The VMware Site Recovery sandboxed test environment provides a perfect location for conducting an operating system and application upgrade and patch testing. Test environments are complete copies of production environments configured in an isolated network segment which ensures that testing is as realistic as possible while at the same time not impacting production workloads or replication.
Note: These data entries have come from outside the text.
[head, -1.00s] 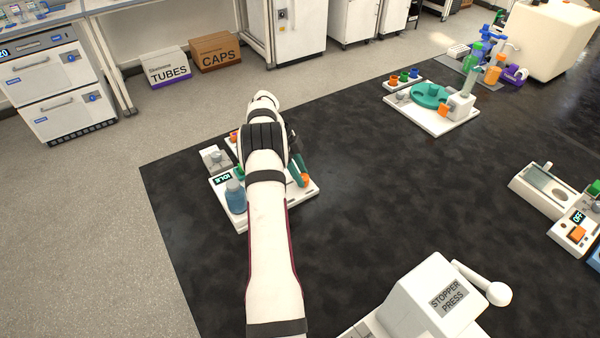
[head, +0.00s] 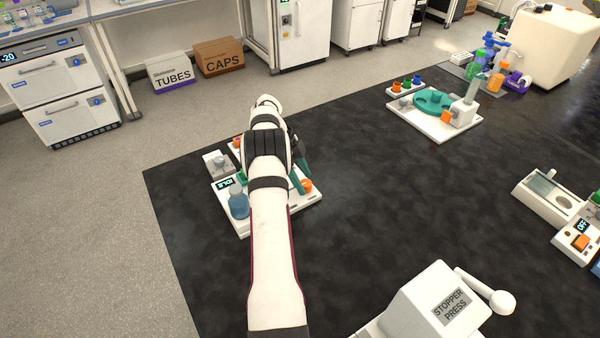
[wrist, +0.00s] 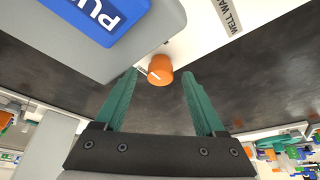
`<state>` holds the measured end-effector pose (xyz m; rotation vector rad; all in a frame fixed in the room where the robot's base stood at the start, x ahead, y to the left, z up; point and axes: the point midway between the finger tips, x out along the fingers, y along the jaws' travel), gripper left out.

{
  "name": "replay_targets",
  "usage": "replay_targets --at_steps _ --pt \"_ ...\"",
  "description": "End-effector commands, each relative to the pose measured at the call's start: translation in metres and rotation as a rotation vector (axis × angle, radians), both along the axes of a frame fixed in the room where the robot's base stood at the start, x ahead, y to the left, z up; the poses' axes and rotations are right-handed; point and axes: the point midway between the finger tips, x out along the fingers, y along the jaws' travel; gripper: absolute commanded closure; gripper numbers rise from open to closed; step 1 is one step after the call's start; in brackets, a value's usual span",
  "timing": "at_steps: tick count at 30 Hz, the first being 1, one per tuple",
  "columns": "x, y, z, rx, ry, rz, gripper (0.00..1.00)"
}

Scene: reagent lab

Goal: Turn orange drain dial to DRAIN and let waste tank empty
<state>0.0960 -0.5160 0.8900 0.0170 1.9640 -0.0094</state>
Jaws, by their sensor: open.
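The orange dial (wrist: 160,70) has a pale mark on its face and sits at the edge of a white panel in the wrist view. It also shows in the head view (head: 306,185), at the right side of the white washer station (head: 290,212). My gripper (wrist: 160,76) is open, with its two teal fingers apart, one on each side of the dial in the picture. I cannot tell whether either finger touches it. In the head view my arm covers the middle of the station. A blue bottle (head: 238,201) stands at its front left. I cannot make out the waste tank.
A grey block with a blue label (wrist: 95,15) fills the wrist view's upper left. The stopper press (head: 440,305) stands at the front right. A teal rotor station (head: 435,105) stands farther back. The black bench between them is clear.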

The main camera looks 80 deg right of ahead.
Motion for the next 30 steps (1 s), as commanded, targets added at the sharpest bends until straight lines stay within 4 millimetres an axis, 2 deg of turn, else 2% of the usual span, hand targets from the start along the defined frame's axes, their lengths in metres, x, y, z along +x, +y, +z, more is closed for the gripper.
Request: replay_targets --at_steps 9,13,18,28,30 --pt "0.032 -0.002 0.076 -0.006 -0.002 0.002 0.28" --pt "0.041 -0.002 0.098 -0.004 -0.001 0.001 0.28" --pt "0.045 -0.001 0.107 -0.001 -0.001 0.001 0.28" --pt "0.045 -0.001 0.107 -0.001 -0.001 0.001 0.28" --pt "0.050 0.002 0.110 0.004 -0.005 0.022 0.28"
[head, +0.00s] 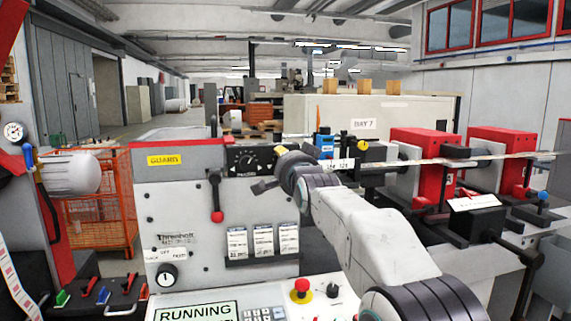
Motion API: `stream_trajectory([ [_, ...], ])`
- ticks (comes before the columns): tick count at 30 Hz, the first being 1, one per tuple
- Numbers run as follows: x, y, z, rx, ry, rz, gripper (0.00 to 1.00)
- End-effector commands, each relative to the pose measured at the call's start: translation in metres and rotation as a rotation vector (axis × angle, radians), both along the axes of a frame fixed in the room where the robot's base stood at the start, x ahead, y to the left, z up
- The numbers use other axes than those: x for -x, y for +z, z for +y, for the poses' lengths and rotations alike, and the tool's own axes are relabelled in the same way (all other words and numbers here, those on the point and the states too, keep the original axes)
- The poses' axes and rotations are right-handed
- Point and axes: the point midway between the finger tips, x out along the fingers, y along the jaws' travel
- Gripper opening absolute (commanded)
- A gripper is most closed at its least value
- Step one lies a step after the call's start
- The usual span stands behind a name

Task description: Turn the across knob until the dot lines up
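My gripper (265,186) is at the upper right of the grey machine panel (205,210), just below and right of a black dial plate (246,158). The dial plate carries a dark knob with white marks, and its label is too small to read. A yellow round knob (363,145) with a dark mark and a blue part (324,145) stand behind my arm, near the label strip. I cannot tell which knob is the across knob, and no alignment dot can be made out. My wrist hides part of the gripper, so its opening is unclear.
A red-handled lever (216,200) stands left of my gripper. Label cards (263,241) hang below it. Red units (422,165) and the strip (450,161) extend right.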

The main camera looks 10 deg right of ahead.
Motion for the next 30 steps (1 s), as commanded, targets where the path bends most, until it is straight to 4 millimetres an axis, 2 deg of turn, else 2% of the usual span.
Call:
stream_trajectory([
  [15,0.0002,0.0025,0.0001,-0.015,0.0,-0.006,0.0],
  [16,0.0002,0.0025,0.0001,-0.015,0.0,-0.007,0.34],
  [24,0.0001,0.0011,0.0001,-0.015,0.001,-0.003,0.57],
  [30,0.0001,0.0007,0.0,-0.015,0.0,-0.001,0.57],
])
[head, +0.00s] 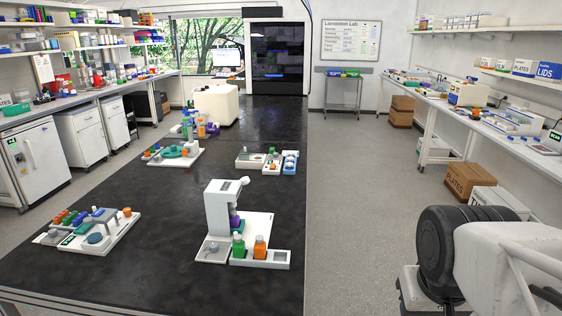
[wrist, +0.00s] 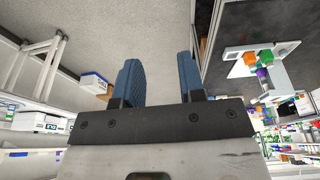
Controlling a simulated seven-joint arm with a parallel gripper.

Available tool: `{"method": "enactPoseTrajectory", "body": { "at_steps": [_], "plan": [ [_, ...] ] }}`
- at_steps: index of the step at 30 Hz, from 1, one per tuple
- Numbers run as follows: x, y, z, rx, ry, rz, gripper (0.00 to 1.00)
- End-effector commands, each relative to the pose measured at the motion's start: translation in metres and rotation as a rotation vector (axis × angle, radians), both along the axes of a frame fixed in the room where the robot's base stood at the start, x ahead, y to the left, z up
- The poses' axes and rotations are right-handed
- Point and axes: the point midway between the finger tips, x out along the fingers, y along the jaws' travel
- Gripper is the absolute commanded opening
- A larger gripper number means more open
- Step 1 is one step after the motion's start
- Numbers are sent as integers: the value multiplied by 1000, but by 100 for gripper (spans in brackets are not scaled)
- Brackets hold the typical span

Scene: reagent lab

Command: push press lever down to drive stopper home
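A white press (head: 222,215) stands on the near right part of the black bench. Its lever (head: 232,187) shows at the top, with a grey knob end raised at the right. A purple item (head: 234,220) sits under the press head; whether it holds a stopper is too small to tell. A green bottle (head: 238,246) and an orange bottle (head: 260,248) stand in front of it. The press also shows in the wrist view (wrist: 283,75), turned on its side. My gripper (wrist: 158,75) is open and empty, with two blue fingers apart, well away from the press over the floor.
The black bench (head: 150,275) also bears a rack station (head: 88,232) at left, a teal-topped station (head: 176,152) and small trays (head: 268,160) farther back. My arm is at the right, over the grey floor (head: 345,200). The bench's near middle is clear.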

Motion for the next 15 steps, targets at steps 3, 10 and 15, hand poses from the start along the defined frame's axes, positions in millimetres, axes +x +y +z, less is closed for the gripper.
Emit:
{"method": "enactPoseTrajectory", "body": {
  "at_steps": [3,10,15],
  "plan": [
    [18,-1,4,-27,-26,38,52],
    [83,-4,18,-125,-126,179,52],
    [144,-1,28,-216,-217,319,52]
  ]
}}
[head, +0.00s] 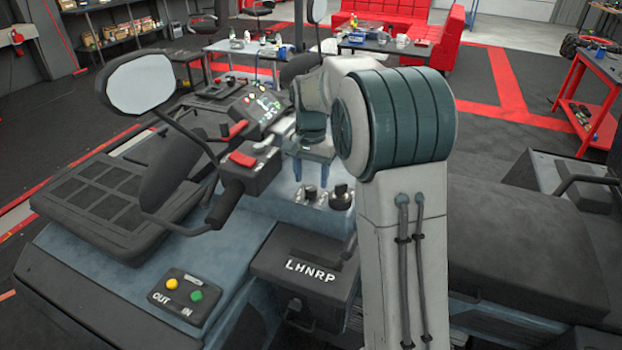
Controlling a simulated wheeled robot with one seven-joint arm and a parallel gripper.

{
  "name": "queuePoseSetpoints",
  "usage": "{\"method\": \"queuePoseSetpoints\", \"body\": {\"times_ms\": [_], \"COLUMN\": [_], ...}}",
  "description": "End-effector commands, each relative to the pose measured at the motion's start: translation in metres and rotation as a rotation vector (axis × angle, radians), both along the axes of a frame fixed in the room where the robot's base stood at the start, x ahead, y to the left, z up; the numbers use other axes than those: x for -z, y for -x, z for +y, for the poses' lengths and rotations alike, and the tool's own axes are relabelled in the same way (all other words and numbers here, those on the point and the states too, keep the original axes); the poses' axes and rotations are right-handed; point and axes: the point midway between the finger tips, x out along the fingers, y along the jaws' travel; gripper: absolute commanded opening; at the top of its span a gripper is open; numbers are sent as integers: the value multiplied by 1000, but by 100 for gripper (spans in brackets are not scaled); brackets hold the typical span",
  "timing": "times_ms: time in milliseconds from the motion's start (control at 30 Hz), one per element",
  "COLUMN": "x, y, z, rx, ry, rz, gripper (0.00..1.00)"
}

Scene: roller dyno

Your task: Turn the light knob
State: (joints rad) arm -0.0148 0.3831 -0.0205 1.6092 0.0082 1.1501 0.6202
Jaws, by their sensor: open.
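Two dark knobs stand on the blue-grey console below my gripper: a smaller left knob (310,193) and a larger right knob (341,196). I cannot read labels on them, so I cannot tell which is the light knob. My gripper (311,181) points down with its two blue fingers apart, above and around the level of the left knob in the picture. Nothing shows between the fingers. Whether the fingertips touch a knob or the console cannot be told. My arm covers the area right of the knobs.
Left of the gripper are a handlebar with a red switch (243,159), a lit display (264,105) and a mirror (139,84). A black seat (520,240) lies right.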

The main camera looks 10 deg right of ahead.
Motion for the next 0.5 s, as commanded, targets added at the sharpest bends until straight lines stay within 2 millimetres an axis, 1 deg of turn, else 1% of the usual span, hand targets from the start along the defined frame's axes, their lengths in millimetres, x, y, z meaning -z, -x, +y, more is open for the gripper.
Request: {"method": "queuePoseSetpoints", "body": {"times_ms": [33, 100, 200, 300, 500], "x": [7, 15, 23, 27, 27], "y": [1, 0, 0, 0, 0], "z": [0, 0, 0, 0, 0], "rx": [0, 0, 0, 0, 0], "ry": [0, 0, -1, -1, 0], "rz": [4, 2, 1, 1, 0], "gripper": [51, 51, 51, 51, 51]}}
SRM can be used in several different failover scenarios depending on customer requirements, constraints, and objectives. All these arrangements are supported and easily configured.

  • Active-Active
  • Active-Passive
  • Bi-directional


VMware Site Recovery Manager utilizes vSphere Replication to move virtual machine data between sites. vSphere Replication can utilize any storage supported by vSphere so there is no requirement for storage arrays, similar or otherwise at either site. There are many benefits to using VSR with SRM:

  • Build Flexible Configurations (different topologies)
  • Customize the recovery point objective (RPO) from 5 minutes to 24 hours
  • Use multiple point-in-time (MPIT) recovery to revert to previous known states
  • Eliminate Storage Lock-In
  • Use Microsoft Volume Shadow Copy Service (VSS) and Linux file system quiescing to ensure guest applications are not affected during replication
  • Optionally enable data compression to further reduce network bandwidth consumption refer : Replication data compression


Protection Groups

A protection group consists of the virtual machines that support service or application that together provides a function. For example, an application might consist of a two-server database cluster, three application servers, and four web servers. In most cases, it would not be beneficial to fail over part of this application, only two or three of the virtual machines in the example, so all nine virtual machines would be included in a single protection group.

Creating a protection group for each application or service has the benefit of selective testing. Having a protection group for each application enables non-disruptive, low-risk testing of individual applications allowing application owners to non-disruptively test disaster recovery plans as needed. Note that a virtual machine can only belong to a single protection group. However, a protection group can belong to one or more recovery plans.

Recovery Plans

Recovery Plans in VMware Site Recovery Manager are like an automated playbook, controlling all the steps in the recovery process. A recovery plan contains one or more protection groups and they can be included in more than one recovery plan. This provides for the flexibility to test or recover an application by itself and also test or recover a group of applications or the entire site.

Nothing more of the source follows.